-- Start of Data excerpt --
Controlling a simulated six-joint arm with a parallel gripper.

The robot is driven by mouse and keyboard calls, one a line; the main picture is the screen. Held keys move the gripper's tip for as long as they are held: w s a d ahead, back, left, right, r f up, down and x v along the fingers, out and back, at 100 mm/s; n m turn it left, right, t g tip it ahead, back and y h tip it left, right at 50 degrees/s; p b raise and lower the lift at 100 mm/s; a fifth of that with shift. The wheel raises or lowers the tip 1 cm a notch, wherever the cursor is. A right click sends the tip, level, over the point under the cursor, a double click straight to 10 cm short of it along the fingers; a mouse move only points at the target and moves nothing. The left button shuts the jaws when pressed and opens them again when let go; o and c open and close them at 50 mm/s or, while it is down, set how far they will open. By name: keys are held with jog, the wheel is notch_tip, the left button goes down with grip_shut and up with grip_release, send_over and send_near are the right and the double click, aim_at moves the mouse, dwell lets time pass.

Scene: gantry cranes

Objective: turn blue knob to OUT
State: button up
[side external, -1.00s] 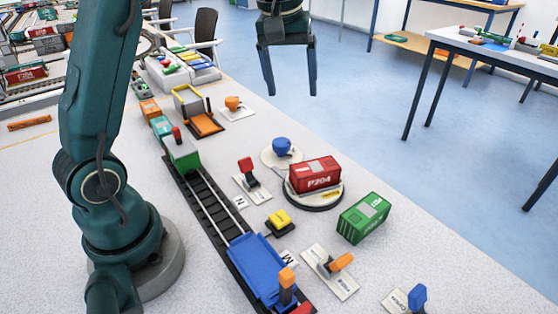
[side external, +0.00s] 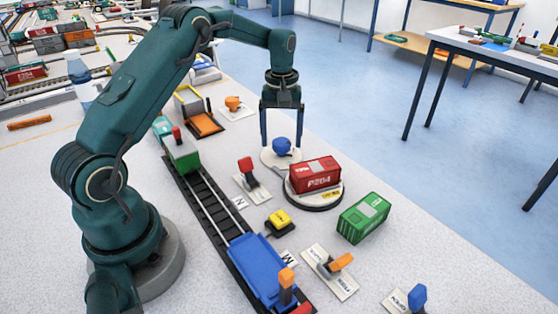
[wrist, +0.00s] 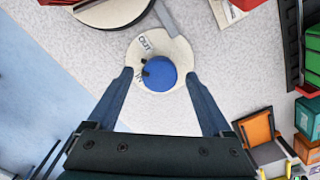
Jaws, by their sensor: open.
-- End of Data excerpt --
### Goal of the exercise
Repeat the material above verbatim. Leave the pictures behind.

### Output for this exercise
Controlling a simulated six-joint arm with a parallel gripper.

The robot is driven by mouse and keyboard calls, one a line; the main picture is the screen. Held keys move the gripper's tip for as long as they are held: w s a d ahead, back, left, right, r f up, down and x v along the fingers, out and back, at 100 mm/s; n m turn it left, right, t g tip it ahead, back and y h tip it left, right at 50 degrees/s; p b raise and lower the lift at 100 mm/s; a fifth of that with shift. The wheel raises or lowers the tip 1 cm a notch, wherever the cursor is. A right click sends the tip, level, over the point under the cursor, a double click straight to 10 cm short of it along the fingers; a mouse move only points at the target and moves nothing. The left button shuts the jaws when pressed and opens them again when let go; o and c open and close them at 50 mm/s or, while it is down, set how far they will open. By name: keys are held with jog, the wheel is notch_tip, the left button goes down with grip_shut and up with grip_release, send_over and send_near are the right and the double click, aim_at moves the mouse, dwell lets time pass.

Scene: gantry cranes

Objective: turn blue knob to OUT
State: button up
[side external, -1.00s] 
[side external, +0.00s] 
[wrist, +0.00s] 
Jaws, by their sensor: open.

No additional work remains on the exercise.